Task to complete => Below is a listing; restate from it, character for character, the lines beginning at the line holding "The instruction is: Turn" and ending at the line holding "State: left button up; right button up", both included.

(Records from a dataset)

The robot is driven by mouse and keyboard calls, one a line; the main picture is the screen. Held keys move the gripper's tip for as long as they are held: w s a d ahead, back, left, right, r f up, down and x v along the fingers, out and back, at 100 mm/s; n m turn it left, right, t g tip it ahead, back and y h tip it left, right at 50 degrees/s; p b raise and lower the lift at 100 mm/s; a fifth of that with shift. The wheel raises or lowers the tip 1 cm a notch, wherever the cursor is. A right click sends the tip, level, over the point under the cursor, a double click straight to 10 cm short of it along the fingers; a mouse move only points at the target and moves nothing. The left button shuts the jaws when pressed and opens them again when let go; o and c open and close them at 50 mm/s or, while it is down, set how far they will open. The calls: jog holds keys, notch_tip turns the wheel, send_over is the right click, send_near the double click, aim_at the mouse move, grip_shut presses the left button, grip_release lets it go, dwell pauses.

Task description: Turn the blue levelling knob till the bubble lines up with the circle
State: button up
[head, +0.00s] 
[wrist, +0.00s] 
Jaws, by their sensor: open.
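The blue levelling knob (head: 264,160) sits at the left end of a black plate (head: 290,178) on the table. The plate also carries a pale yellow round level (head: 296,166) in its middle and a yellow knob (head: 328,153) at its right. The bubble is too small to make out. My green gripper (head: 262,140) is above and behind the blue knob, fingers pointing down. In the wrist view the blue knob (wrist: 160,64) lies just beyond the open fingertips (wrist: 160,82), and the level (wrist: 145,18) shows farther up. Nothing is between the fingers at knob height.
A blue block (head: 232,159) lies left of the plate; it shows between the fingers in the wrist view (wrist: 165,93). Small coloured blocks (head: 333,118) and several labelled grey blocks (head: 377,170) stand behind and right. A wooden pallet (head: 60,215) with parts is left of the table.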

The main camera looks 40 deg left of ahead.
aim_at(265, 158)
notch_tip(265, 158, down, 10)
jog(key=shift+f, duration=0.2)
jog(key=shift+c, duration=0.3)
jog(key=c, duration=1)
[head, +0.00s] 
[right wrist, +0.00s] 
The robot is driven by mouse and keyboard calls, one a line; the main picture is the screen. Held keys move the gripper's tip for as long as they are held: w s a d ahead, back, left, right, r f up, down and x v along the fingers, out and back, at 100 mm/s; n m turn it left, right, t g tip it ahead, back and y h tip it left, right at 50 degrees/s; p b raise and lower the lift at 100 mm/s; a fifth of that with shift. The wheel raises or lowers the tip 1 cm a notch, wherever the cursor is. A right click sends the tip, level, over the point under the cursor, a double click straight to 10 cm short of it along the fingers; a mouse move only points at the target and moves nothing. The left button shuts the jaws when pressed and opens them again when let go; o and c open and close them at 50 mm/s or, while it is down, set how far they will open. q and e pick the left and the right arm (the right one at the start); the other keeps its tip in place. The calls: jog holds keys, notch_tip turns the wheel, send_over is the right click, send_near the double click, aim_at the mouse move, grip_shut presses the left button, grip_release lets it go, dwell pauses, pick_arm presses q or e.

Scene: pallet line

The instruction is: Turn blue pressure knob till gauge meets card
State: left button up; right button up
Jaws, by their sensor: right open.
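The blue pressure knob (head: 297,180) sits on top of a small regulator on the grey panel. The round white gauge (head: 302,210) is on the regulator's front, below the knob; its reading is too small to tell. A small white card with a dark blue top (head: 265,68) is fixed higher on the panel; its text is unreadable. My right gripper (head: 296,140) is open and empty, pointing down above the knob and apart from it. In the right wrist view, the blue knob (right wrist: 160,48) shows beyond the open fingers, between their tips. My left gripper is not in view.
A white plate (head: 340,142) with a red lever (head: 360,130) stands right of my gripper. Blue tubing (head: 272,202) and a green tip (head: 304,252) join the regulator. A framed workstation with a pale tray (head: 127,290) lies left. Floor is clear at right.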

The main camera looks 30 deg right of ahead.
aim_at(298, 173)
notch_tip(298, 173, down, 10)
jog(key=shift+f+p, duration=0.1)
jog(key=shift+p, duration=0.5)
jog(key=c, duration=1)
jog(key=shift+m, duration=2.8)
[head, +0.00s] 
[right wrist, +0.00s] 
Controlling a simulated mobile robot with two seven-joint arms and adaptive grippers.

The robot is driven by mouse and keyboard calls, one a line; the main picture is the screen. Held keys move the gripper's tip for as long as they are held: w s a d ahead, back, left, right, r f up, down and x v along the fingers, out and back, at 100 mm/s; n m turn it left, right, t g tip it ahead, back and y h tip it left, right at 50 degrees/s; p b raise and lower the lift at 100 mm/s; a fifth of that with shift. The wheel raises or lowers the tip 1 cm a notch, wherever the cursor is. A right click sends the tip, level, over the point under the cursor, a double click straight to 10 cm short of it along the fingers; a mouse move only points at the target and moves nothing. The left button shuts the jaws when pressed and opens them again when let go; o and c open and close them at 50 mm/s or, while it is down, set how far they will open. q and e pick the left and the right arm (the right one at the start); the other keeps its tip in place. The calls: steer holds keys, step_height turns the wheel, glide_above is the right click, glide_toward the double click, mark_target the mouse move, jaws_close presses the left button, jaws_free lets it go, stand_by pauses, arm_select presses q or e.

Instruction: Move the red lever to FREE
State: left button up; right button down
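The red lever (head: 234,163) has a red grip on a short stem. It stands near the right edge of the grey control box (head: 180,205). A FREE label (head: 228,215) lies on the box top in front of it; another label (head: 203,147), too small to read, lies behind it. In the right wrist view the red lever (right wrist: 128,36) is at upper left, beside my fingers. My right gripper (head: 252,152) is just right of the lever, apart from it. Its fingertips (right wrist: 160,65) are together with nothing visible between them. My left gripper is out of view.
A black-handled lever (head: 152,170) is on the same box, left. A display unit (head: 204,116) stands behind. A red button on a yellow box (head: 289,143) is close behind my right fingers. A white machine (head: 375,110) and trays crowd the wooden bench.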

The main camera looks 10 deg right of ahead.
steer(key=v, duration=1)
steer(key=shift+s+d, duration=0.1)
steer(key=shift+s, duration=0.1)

The answer =>
The instruction is: Turn blue pressure knob till gauge meets card
State: left button up; right button up

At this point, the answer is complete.